An online, school newspaper is an antique process (news reporting) brought in to the 21st Century. An online newspaper is very cost efficient and the energy/time used to develop, or run the articles can all be justified through the different curriculums. It takes a good English Department to watch over the articles written by the students. Proof reading each and every word can be performed by the “Editor” and this post can rotate through the children for each “press.” All the different topics will lead into some form of English assignments and our school needs all the reading time that we can provide for our students. Even math equations can be made into puzzles, like Sudoku puzzles in the Sunday Press. There are also many opportunities to include artistic values in an online, school newspaper. Page layouts develop greater compositional awareness. Photography has always been seen as an art form, but even this can be brought into the 21st Century through digital manipulation. It takes artistic talent to “see” things that other people do not, but like when they do see it.

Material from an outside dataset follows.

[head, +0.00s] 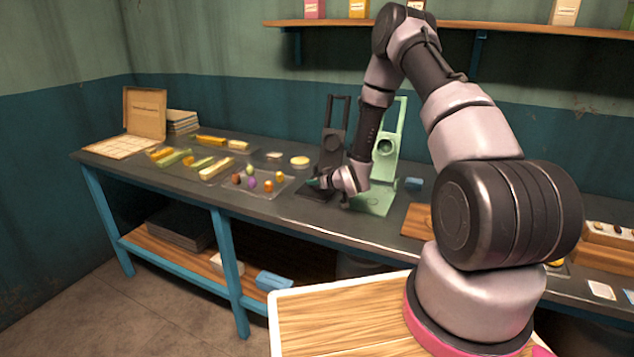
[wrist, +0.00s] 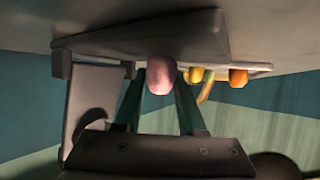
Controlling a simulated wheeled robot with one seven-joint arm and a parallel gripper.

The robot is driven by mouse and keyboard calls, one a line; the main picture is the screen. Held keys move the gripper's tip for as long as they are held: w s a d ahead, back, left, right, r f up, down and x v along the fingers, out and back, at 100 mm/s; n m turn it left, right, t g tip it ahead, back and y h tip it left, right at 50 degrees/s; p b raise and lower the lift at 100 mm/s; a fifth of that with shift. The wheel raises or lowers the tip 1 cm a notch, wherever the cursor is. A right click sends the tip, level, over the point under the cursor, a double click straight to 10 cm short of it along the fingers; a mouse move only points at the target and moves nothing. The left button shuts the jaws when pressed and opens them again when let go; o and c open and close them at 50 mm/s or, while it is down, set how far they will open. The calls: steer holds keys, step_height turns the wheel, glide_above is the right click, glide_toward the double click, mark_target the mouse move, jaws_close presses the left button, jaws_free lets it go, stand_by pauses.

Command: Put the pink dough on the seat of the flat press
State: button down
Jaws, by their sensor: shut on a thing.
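A pink lump of dough (wrist: 161,76) sits between the two greenish fingers of my gripper (wrist: 160,100) in the wrist view. My gripper is shut on it. In the head view my gripper (head: 318,183) is low over the base of the dark press (head: 332,142), and I cannot make out the dough there. A pale green press (head: 385,152) stands just to the right. The wrist view appears upside down, with a dark flat slab (wrist: 150,35) close to the dough. I cannot tell whether they touch, or which press is the flat one.
A clear tray (head: 232,190) with several coloured lumps lies left of the presses. Trays of yellow and green bars lie farther left, near an open box (head: 144,112). A small blue block (head: 414,184) and a wooden board (head: 416,221) are to the right.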

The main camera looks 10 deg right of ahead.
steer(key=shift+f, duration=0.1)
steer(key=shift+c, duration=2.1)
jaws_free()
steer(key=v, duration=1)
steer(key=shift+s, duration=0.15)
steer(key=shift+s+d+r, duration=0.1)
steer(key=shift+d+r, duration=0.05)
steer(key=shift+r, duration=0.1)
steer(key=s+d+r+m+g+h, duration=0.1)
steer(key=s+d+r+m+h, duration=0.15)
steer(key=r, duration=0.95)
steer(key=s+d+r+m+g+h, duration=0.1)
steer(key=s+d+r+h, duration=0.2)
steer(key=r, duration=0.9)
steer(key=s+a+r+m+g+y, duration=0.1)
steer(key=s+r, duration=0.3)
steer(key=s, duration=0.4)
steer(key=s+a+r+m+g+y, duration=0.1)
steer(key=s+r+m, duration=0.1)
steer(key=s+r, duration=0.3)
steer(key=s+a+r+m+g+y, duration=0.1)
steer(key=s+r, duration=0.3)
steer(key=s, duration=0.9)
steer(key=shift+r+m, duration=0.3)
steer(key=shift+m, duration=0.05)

As you can see, there are many reasons for the development of an online, school newspaper. The benefits certainly outweigh the drawbacks. Curriculums would be bolstered. Talents would be polished. There would be no real cost to the project and the plug can be pulled at any time. As head of the Art Department, I would be happy to head up the overall progress of this venture and I already have the support of the other department heads, but we would need official approval in order to proceed. Please consider allowing our students to develop their creative thinking in an old/new exciting way. Thank you.